Pour le lecteur d’aujourd’hui, la redécouverte des affres de cette première occupation d’une portion de la France se double immanquablement d’une comparaison permanente avec les caractéristiques de la seconde, en un troublant jeu de miroir. Les analogies sont nombreuses, jusque dans certains châtiments expéditifs accompagnant la libération (les femmes tondues). Mais cela n’exclut pas des différences : en particulier, épargnées par la “brutalisation”, les sanctions judiciaires envers les faits de résistance comme pour les crimes de collaboration semblent avoir été mesurées, sinon modérées. Bien qu’il soit évoqué dans la conclusion, ce rapprochement naturel entre les deux occupations aurait donc peut-être appelé certains approfondissements. On reste par exemple sur sa curiosité s’agissant des échos laissés dans l’historiographie allemande par la mémoire de l’occupation vue du côté de l’envahisseur. On songe en particulier aux protestations contre les compensations exigées au titre des réparations, aux éventuels discours de justification de l’entre-deux-guerres, sans oublier le sort infligé aux monuments commémoratifs français de l’occupation de 1914-1918 durant celle de 1940…
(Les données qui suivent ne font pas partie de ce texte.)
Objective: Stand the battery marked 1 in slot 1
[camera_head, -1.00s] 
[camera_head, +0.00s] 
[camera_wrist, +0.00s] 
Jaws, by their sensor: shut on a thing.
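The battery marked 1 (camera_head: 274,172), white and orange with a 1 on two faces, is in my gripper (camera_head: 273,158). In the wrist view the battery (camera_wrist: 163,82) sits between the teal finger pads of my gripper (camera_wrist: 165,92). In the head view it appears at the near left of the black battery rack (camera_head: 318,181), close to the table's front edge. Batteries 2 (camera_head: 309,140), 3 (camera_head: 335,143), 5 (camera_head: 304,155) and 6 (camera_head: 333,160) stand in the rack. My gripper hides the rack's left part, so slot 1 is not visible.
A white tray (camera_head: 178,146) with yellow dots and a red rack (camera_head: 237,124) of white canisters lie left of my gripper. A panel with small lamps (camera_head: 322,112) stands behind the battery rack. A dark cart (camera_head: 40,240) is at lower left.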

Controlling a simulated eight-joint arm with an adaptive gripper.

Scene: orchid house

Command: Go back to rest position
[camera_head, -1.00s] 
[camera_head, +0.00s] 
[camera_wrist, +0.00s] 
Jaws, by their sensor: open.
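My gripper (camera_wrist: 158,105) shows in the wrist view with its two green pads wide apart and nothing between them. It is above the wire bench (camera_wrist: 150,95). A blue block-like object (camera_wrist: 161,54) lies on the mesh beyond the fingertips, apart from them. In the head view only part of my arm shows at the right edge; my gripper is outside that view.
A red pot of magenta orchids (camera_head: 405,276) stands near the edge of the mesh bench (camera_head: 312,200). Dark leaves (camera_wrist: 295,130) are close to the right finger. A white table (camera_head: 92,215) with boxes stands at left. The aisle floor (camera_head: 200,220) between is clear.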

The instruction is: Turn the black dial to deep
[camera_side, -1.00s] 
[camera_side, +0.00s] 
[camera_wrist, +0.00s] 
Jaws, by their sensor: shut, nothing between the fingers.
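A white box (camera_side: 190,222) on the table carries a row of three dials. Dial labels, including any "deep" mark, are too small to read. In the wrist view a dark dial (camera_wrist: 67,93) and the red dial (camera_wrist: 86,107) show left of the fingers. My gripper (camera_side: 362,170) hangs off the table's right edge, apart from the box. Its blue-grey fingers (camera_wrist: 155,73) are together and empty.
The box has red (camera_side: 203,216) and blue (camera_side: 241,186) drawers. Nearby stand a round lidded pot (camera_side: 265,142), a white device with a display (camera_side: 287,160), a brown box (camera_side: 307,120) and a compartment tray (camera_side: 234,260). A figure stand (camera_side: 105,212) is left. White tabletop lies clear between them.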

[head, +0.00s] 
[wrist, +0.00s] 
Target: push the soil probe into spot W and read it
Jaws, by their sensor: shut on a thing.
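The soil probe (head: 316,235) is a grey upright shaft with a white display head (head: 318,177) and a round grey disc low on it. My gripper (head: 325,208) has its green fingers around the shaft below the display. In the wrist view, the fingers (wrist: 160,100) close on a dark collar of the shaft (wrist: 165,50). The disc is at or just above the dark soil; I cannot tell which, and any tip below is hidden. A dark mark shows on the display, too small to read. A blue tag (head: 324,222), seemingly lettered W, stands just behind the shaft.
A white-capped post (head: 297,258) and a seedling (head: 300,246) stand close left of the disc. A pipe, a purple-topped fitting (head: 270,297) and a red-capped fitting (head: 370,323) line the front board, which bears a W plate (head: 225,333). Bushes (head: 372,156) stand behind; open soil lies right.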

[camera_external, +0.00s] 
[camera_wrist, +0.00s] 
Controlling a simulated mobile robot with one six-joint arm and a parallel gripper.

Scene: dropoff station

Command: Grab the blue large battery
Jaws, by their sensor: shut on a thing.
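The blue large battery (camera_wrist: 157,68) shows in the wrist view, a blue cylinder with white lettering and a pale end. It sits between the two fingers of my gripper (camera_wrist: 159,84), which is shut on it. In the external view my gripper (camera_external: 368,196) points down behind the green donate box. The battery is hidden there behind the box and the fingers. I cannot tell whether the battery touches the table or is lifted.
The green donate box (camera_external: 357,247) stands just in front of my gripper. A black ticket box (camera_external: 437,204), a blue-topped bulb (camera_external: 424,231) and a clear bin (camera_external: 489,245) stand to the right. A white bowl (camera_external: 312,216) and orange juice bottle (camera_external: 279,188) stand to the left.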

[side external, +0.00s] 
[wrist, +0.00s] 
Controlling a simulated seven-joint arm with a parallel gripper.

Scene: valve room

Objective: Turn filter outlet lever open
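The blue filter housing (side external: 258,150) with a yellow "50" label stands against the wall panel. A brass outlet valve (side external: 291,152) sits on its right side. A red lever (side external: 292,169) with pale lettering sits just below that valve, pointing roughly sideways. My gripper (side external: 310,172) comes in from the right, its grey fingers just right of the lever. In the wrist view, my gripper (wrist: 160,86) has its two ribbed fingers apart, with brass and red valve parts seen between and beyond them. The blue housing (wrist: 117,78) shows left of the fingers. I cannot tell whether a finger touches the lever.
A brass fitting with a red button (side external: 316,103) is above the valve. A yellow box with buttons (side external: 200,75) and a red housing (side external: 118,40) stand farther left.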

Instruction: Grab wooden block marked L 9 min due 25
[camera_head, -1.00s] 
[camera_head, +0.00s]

Même si l’effet de catalogue l’emporte parfois sur l’esprit de synthèse, il est agréable et utile de disposer désormais de cette somme de référence tout à la fois copieuse, claire et exhaustive. Elle enrichit l’historiographie de la Grande Guerre d’une contribution notable qui restitue aux civils envahis leur part légitime du panorama d’ensemble. Quant à la confrontation des deux occupations, le débat semble assez clairement tranché. «Quelques décennies plus tard, l’occupation subie pendant la Grande Guerre sera jugée infiniment plus dure que celle de la Seconde Guerre mondiale par ceux qui ont subi les deux» souligne pour conclure Philippe Nivet (p.377). Bégaiement de la fatalité, répétition générale ou éternel recommencement ? On mesure en tout cas avec effarement combien, dans la culture et la pratique de l’Occupation allemande de la Deuxième Guerre mondiale, le poids de l’héritage domine, tout bien pesé, la part des pathologies du nazisme.